* **Source records**:

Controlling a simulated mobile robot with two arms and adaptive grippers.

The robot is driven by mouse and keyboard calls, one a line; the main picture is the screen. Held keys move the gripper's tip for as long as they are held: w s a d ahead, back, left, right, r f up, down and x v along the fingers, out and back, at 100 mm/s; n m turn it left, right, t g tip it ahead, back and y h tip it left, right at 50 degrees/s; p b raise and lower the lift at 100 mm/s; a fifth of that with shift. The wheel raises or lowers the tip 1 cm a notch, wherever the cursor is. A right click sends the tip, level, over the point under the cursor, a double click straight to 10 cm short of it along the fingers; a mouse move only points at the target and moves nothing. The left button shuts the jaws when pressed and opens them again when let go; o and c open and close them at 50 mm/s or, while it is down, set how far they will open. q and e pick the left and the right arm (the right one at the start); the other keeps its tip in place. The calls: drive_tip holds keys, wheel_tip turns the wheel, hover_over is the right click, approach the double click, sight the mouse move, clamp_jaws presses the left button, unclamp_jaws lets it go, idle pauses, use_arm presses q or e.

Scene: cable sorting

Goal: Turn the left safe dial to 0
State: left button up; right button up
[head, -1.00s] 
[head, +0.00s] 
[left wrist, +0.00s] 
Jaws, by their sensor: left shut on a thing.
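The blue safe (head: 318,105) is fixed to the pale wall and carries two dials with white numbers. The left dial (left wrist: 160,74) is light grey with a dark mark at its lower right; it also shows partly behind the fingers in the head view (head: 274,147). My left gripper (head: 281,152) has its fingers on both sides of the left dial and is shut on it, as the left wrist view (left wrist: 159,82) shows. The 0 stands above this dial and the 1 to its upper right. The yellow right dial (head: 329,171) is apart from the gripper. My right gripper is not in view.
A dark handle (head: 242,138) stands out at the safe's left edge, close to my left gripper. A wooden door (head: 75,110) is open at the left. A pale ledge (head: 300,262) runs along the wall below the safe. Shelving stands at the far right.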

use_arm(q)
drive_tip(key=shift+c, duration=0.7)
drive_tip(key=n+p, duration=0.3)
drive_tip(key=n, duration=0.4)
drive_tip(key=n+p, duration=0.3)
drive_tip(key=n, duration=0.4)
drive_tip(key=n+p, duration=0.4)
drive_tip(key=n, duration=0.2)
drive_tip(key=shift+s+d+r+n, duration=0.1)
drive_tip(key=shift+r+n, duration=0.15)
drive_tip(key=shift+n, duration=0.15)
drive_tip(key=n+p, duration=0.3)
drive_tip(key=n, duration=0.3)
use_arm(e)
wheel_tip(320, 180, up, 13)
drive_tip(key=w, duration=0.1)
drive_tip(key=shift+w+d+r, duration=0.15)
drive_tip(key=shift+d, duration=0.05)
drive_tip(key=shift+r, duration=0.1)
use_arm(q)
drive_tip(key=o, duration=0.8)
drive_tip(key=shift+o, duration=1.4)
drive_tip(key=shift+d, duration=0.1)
--
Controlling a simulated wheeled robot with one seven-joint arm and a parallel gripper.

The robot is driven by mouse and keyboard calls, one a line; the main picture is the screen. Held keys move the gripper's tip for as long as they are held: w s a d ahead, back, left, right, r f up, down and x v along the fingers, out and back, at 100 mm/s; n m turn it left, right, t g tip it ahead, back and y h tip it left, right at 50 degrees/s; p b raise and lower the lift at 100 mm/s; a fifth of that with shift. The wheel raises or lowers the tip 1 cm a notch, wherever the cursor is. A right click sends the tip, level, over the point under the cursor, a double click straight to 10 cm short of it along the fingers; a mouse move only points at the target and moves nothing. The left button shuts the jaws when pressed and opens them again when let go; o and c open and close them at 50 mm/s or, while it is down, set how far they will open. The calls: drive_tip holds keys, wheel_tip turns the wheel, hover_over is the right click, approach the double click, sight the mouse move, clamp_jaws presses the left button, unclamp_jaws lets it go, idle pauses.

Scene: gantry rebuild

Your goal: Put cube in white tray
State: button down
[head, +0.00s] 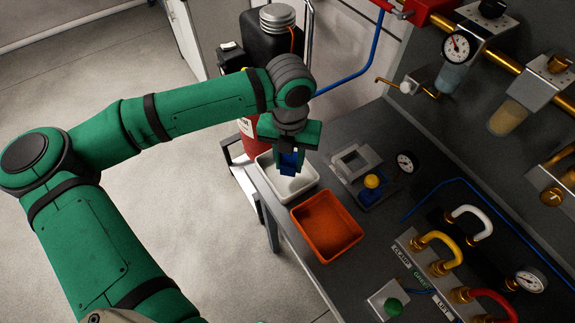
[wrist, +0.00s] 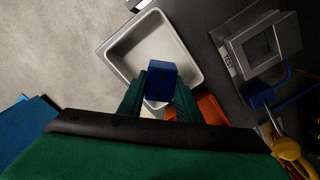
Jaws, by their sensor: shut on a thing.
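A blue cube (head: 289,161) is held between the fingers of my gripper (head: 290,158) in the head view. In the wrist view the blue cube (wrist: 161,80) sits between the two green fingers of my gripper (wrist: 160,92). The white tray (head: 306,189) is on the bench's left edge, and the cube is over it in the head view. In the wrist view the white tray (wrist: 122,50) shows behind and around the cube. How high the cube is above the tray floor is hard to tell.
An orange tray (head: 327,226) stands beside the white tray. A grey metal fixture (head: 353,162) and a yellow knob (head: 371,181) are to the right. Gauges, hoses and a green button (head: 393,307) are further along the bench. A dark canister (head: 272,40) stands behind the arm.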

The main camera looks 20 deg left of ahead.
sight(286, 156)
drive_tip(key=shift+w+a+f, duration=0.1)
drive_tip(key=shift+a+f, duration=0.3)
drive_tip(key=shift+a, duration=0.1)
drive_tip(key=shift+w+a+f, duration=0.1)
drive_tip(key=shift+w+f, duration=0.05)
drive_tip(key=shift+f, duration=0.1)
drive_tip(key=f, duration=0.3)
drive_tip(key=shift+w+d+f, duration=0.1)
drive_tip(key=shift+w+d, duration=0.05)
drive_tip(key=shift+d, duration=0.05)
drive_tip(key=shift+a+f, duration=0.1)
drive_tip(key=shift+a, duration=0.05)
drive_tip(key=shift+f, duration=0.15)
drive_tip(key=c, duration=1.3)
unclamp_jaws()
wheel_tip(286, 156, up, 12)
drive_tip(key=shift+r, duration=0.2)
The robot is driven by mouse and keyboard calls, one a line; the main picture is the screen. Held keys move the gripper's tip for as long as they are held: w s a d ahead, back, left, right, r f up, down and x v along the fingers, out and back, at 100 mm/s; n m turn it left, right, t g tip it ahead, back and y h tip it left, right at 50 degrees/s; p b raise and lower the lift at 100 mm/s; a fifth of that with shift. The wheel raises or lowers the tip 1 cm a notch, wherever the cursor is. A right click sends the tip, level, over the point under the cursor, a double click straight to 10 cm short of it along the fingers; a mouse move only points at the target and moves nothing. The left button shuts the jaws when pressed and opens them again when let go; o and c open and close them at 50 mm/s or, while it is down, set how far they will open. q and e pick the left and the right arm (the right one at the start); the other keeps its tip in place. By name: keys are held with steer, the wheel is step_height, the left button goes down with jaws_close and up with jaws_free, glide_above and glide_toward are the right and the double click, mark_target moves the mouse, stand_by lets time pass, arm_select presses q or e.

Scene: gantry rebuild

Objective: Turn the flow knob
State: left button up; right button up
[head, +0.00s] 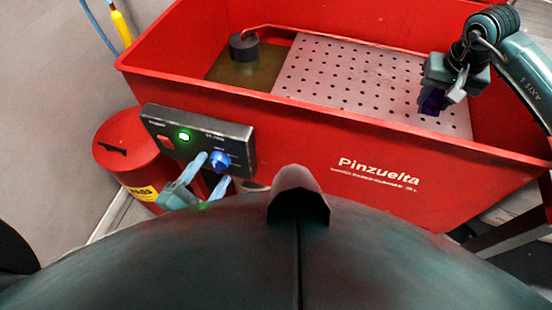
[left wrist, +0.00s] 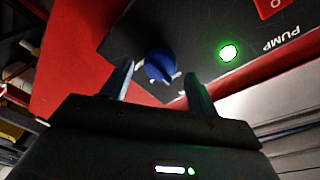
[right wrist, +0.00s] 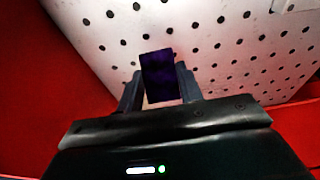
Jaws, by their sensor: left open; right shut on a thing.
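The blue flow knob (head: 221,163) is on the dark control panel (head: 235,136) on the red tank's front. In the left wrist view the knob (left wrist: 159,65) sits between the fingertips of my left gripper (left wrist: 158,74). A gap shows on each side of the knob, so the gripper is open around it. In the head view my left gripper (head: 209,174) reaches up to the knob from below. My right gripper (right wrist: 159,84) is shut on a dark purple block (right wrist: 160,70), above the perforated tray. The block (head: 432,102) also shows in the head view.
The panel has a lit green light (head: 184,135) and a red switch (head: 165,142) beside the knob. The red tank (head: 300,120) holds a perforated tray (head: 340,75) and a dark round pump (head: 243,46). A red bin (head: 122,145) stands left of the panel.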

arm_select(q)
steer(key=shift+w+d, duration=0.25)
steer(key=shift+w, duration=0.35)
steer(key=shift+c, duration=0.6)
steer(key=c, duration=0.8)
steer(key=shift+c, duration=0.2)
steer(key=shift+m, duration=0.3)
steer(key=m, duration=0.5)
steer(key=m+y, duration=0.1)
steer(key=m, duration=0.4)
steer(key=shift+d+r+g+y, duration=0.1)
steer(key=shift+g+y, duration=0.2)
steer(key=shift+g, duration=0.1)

* **Description of the task**: Select every line above that contains the word "simulated", and copy it.

* **The output**:
Controlling a simulated mobile robot with two arms and adaptive grippers.
Controlling a simulated wheeled robot with one seven-joint arm and a parallel gripper.

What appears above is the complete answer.